#### [Directions for this task]
Find all the lines with "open" and gather them.

#### [Supplied data]

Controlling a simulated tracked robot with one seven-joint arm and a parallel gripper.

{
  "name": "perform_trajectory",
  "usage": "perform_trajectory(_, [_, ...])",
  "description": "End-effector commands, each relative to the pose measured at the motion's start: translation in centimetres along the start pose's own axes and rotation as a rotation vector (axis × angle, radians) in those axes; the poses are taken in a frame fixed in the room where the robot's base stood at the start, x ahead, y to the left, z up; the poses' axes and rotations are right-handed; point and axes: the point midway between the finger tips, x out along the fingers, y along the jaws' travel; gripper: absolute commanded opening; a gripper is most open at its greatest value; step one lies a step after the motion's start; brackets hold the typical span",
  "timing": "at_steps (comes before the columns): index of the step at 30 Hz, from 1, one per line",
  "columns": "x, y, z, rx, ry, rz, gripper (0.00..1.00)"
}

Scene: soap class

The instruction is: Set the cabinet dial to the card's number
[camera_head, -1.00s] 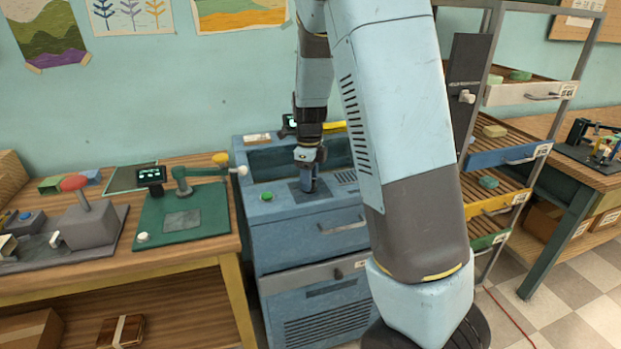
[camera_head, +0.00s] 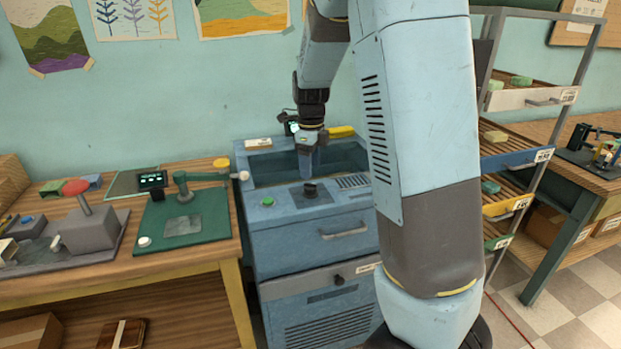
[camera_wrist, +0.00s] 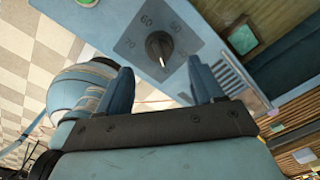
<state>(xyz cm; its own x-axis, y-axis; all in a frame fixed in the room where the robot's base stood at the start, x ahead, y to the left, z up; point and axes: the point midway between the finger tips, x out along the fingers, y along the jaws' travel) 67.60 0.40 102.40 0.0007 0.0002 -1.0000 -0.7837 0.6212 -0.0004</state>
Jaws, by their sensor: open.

#### [Result of the task]
  "description": "End-effector commands, each relative to the pose measured at the motion's start: translation in centimetres along the start pose's own axes and rotation as a rotation vector (axis × angle, radians) in those axes; the poses are taken in a frame fixed in the room where the robot's base stood at the start, x ahead, y to the left, z up; the poses' axes and rotations are right-handed; point and axes: the point midway between the finger tips, x out along the fingers, y along the jaws' travel; gripper: absolute commanded opening; a gripper is most open at its greatest value; step one lies a step after the motion's start; brackets hold the typical span",
Jaws, by their sensor: open.

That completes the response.